• _Exercise directions_
Records follow. Select each line holding "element".
>> begin Excerpted data
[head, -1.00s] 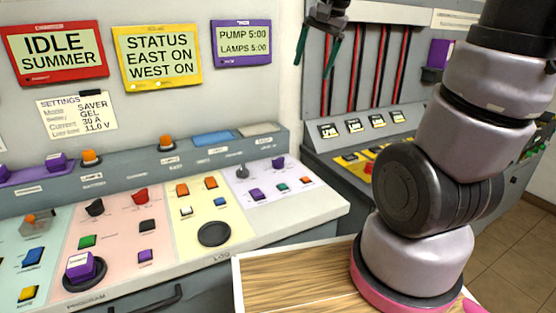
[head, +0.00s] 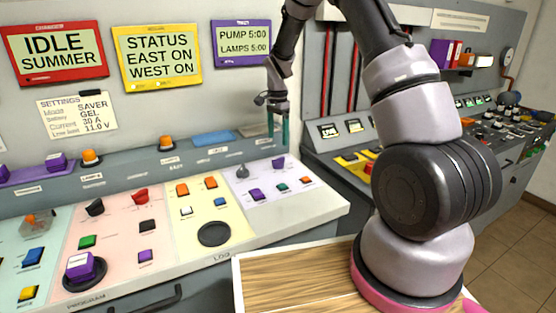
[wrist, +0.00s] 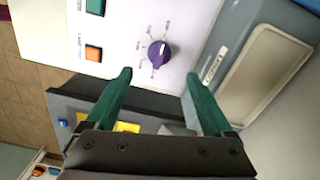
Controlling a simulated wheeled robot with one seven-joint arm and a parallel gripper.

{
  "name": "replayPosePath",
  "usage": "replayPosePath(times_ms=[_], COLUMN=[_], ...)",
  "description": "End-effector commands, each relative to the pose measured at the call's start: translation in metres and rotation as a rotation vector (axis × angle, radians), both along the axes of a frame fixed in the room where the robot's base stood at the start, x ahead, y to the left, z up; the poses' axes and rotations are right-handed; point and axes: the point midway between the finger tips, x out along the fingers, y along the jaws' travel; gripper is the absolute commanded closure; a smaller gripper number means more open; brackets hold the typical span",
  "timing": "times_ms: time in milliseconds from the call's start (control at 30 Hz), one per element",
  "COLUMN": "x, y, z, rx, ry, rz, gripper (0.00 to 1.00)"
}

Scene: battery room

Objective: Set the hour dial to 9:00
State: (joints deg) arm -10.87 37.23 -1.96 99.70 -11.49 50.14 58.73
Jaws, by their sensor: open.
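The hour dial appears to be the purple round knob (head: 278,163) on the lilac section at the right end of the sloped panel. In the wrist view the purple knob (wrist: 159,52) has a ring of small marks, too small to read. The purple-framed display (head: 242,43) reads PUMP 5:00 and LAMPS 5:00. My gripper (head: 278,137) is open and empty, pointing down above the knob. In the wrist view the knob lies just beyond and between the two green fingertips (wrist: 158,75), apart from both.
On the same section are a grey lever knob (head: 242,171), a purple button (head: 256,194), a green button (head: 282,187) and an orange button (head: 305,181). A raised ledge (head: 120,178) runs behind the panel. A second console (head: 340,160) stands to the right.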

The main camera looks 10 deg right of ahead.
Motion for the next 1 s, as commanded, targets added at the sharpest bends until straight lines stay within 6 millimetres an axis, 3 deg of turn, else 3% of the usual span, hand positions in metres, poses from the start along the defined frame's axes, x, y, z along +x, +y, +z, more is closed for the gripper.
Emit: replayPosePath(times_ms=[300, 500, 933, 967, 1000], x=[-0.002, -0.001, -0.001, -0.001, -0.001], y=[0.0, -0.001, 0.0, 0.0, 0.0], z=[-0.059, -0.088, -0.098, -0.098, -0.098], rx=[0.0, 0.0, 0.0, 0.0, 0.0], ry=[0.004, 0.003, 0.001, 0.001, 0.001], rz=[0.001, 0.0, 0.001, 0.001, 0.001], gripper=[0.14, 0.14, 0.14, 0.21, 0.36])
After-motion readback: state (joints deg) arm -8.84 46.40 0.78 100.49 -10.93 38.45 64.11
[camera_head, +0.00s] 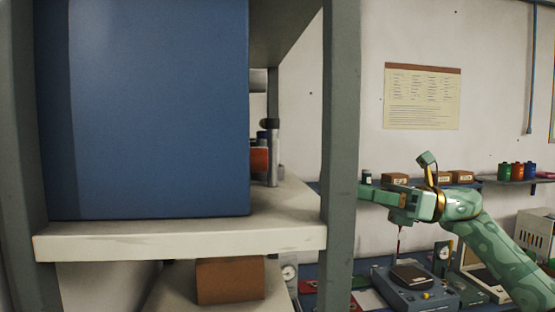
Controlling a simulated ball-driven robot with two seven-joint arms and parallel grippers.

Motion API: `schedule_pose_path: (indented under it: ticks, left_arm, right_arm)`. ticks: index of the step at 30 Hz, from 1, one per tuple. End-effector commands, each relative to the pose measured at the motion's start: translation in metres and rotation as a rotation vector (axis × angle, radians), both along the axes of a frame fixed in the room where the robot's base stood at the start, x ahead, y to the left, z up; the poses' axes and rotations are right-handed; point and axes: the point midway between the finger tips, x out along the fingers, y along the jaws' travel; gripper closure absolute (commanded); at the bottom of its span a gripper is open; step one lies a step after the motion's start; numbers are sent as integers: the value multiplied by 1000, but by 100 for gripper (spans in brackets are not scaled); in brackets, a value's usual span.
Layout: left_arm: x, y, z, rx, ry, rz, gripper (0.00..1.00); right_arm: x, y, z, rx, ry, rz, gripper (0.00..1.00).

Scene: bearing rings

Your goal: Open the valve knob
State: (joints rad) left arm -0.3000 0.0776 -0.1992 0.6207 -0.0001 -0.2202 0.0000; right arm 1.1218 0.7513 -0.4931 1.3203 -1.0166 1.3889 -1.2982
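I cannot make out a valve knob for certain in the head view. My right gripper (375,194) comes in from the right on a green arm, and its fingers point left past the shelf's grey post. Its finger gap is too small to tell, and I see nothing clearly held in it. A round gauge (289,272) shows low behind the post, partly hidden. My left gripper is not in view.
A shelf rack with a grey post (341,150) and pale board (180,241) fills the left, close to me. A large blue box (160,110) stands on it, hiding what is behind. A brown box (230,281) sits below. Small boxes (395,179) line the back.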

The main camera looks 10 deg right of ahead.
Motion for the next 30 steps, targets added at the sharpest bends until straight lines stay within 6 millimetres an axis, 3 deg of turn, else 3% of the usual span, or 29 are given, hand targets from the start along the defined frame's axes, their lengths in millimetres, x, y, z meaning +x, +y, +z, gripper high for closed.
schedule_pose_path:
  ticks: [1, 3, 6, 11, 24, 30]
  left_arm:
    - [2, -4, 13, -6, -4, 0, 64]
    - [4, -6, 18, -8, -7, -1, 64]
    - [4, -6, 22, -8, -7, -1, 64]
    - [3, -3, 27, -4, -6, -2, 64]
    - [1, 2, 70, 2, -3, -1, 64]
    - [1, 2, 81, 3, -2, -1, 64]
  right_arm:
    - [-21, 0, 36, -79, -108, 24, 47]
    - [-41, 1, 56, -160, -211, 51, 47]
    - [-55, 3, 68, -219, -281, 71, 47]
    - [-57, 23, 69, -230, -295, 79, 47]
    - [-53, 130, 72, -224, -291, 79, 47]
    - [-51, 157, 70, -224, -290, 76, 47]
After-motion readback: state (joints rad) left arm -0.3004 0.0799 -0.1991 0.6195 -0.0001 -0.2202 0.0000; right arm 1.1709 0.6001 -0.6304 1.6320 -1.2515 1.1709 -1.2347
>> end Excerpted data
>> begin Excerpted data
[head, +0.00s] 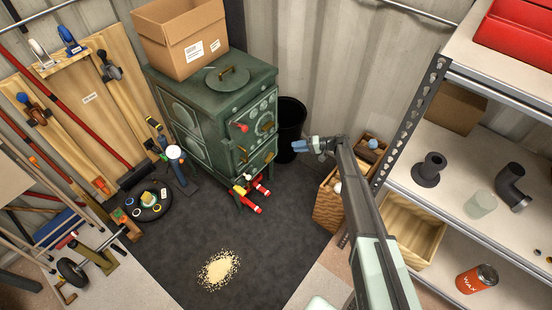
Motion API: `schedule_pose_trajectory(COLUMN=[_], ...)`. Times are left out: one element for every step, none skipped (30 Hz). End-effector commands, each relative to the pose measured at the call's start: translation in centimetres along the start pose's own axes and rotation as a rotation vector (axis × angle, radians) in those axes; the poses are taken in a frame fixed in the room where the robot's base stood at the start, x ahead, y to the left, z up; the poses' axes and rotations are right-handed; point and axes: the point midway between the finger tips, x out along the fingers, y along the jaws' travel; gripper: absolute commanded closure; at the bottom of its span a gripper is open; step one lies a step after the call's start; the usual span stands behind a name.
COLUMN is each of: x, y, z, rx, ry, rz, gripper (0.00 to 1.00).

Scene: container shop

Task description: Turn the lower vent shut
>> end Excerpted data
• _Written reply_
  "timing": "times_ms: time in milliseconds from the call's start (control at 30 Hz), one per element",
Motion API: `schedule_pose_trajectory(COLUMN=[_], ...)`. Times are left out: one element for every step, none skipped (30 Hz). End-effector commands, each relative to the pose measured at the call's start: translation in centimetres along the start pose's own axes and rotation as a rotation vector (axis × angle, radians) in those axes; the poses are taken in a frame fixed in the room where the robot's base stood at the start, x ahead, y to the left, z up; the poses' axes and rotations are right-handed; point and axes: the point midway between the finger tips, x out along the fingers, y along the jaws' travel; gripper: absolute commanded closure; at the bottom of its span a gripper is open; step one lies a step after the call's start; the usual span stands behind a name.

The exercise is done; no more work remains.